GREENLAND’S ice sheet lost a record 532 billion tonnes of ice last year, the equivalen of a million tonnes a minute, satellites have revealed.
The Arctic is heating at double the rate seen in lower latitudes, and the Earth’s melting ice cap is the biggest single contributor to the rise in sea level.
Satellites have been tracking the shrinking ice since 2003 and last year’s loss was double the annual average. Snowfall in Greenland was also low last year meaning relatively little new ice was added.
Scientists knew that ice loss from Greenland has accelerating fast but said the scale of the 2019 loss was shocking and likely to be the worst in centuries.
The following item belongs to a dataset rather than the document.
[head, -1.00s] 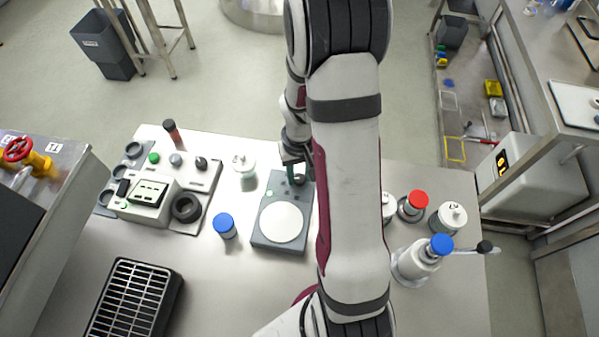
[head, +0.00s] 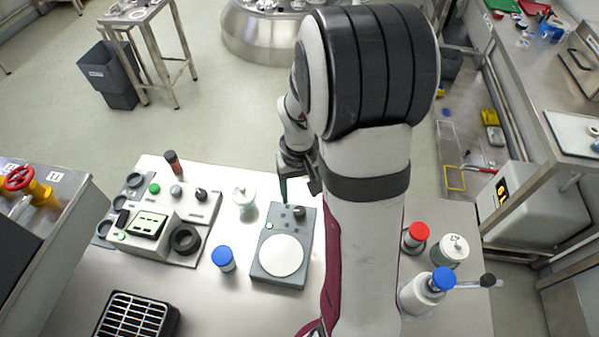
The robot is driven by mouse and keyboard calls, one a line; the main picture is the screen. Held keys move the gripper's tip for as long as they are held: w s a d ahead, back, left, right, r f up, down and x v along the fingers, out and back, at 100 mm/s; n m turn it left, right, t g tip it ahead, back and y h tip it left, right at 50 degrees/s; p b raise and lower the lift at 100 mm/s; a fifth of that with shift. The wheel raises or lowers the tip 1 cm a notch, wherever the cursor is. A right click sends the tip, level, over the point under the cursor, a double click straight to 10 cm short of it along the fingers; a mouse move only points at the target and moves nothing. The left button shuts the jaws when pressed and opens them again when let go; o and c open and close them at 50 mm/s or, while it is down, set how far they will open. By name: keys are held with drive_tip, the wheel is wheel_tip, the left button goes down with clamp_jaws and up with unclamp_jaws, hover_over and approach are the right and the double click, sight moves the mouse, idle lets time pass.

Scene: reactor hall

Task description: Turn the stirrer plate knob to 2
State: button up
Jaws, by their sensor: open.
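The stirrer plate (head: 260,268) is a grey box with a round white top, standing on the bench in the head view. The knob's pointer and any numbers are too small to read. My gripper (head: 299,194) is open and empty, with its fingers pointing down just beyond and above the knob. It appears apart from the knob. My arm covers the area right of the plate.
A blue-capped jar (head: 223,259) and a white-lidded jar (head: 244,195) stand left of the plate. A control console (head: 148,226) is further left, near a black grille (head: 137,315). Several bottles, one red-capped (head: 417,237) and one blue-capped (head: 428,288), stand right of my arm.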

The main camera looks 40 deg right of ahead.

If the entire Greenland ice sheet melts, sea levels will rise by six metres (19ft).
Researchers said it was not certain that the sheet had passed the point of no return and that cutting carbon emissions will slow the melting, which will take centuries to complete.
Warm air stuck over Greenland caused almost 96% of the ice sheet to suffer melting at some point in 2019, compared with an average of 64% between 1981 and 2010.
Ingo Sasgen, who led the analysis said: “It was really shocking and depressing in terms of the numbers. But it’s also not very surprising, because we had other strong melt years in 2010 and 2012, and I expect we will see more and more.”
He added: “If we look at the record melt years, the top five occurred in the last 10 years, and that is a concern. But we know what to do about it: reduce carbon dioxide emissions.”